An additional purpose was to prevent land that had been legally pledged from permanently becoming the property of the creditor. This practice later characterized feudal Europe, where kings and wealthy elites exploited the poor and legally took over their lands.
The blueprint for a just society
Anyone who reads the story of creation without considering the legal frameworks derived from it is likely to see it as naïve and not particularly impressive. Yet there are no naïve stories in the Bible.
The three laws discussed here were enacted more than three thousand years ago. At that time, both before and after, rulers used their power to enact laws that granted them unlimited legal authority. They placed no restraints on their power, imposed no limits on their privileges, and granted no legal rights to the citizens of their kingdoms.

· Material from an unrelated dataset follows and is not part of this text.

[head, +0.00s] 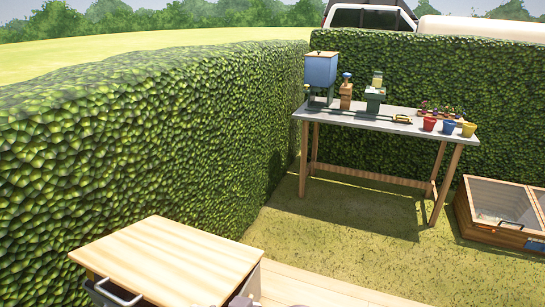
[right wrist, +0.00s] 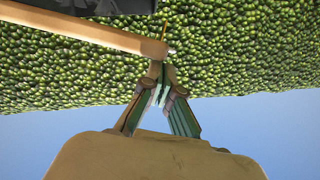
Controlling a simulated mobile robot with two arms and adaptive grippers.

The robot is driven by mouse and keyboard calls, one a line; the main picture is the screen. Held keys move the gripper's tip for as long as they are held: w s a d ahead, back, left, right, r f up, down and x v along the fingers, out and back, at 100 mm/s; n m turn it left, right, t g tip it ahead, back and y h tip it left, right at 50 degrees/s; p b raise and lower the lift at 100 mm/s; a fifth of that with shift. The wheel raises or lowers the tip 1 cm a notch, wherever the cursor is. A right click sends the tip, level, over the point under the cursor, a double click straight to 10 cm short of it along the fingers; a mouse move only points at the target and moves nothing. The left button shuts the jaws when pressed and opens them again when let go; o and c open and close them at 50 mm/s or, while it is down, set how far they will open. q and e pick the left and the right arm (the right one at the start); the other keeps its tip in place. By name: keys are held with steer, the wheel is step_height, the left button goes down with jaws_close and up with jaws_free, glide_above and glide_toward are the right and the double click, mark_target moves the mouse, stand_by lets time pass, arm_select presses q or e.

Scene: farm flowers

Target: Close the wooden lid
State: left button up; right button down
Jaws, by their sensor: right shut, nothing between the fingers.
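The wooden lid (head: 165,258) is a pale, flat board at the bottom left of the head view. It lies roughly level over a grey box with a metal handle (head: 115,295); I cannot tell whether a gap is left under it. In the right wrist view, which looks upside down, a wooden board edge (right wrist: 85,28), likely the lid, comes in from the upper left. My right gripper (right wrist: 160,88) is shut and empty, its fingertips close to the end of that board; I cannot tell if they touch. My left gripper is out of view.
A tall hedge (head: 130,140) runs close along the left. A work table (head: 385,122) with a blue-topped device (head: 320,68) and small coloured pots (head: 448,126) stands at the back. A wooden cold frame (head: 500,210) is at the right. Grass between is clear.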

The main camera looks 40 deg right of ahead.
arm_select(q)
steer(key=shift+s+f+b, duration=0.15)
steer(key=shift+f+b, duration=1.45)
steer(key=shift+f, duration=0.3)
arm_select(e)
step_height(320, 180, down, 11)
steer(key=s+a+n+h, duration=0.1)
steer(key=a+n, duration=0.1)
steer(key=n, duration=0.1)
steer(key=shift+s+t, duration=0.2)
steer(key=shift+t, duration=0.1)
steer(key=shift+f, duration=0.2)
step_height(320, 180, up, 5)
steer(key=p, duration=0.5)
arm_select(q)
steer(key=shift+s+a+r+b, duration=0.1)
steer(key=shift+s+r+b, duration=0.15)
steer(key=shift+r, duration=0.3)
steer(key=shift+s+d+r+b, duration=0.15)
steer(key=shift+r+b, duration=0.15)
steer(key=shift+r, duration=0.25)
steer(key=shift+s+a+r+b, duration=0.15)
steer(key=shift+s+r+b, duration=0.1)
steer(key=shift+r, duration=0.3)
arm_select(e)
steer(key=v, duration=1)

The laws derived from the creation story move in an entirely different direction. They unequivocally establish social order as an integral part of creation itself. Their purpose was to create a just society in which all people are equal before God.
These laws were designed to restrain the power of kings and the strong, and to shape a society that shows compassion toward the poor, slaves, children, and working animals, all of whom are an integral part of creation. In their scope and intent, these humanitarian and revolutionary laws were unlike anything the ancient world had known.